Gibt es nicht die Möglichkeit eines Austauschs von Gross gegen die Cuban Five?

Wohl kaum fünf gegen eins. Natürlich wäre so etwas denkbar, aber die US-Administration hat einen derartigen Deal bereits ausgeschlossen.

Wo sehen Sie die größten Hindernisse für einen Wandel in der US-amerikanischen Kuba-Politik?

Ein wesentlicher Punkt ist sicherlich, dass es nach wie vor einen finanzstarken und einflussreichen Flügel innerhalb des kubanischen Exils in Miami gibt, der für eine abwartende Position plädiert.

Kuba hat inzwischen begonnen, 52 politische Gefangene freizulassen. Das Gros dieser Männer ist mittlerweile nach Spanien ausgereist und es wird wohl weitere Freilassungen geben. Damit ist eine Forderung der USA erfüllt. Warum tut sich trotzdem nichts in Washington?

Das wüsste ich auch gern – es ist eine sehr widersprüchliche Politik.

Barack Obama hat Ende September einen neuen Direktor für Radio und TV Martí, die US-Propagandasender gegen Kuba, benannt. Nicht gerade ein Zeichen der Annäherung, oder?

Nein, Radio und TV Martí gehören geschlossen und durch die Voice of America ersetzt, die für eine weniger tendenziöse Berichterstattung stehen.
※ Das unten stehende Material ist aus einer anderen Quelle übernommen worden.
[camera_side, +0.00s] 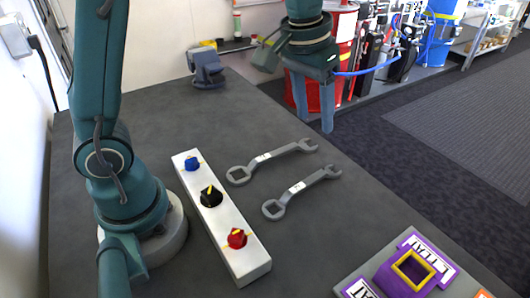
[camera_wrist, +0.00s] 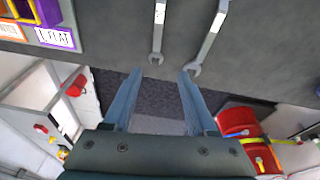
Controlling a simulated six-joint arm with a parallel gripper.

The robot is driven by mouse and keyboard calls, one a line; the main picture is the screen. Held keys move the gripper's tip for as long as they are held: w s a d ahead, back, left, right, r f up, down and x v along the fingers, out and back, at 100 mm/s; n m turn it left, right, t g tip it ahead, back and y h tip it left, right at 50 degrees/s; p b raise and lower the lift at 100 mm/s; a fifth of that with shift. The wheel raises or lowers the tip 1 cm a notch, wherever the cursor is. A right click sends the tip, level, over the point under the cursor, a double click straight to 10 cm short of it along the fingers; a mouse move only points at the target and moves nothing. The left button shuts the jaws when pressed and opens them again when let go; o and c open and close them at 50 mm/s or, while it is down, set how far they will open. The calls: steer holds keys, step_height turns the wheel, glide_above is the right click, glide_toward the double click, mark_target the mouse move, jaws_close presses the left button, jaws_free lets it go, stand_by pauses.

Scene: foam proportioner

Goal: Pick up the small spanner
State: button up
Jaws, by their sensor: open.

Aber die Administration hat sich anders entschieden und das zeigt, wie einflussreich die alte Garde in Miami immer noch ist.

Das klingt, als ob es wenig Hoffnung für die Miami Five gibt.

Der Prozess kann sich noch Jahre hinziehen, weil das US-Justizsystem sehr komplex ist und weil es am politischen Willen fehlt, einen von der UN-Menschenrechtskommission als unfair deklarierten Prozess wieder aufzurollen und neu zu verhandeln. Übrigens wäre eine Begnadigung von Seiten des Präsidenten durchaus möglich.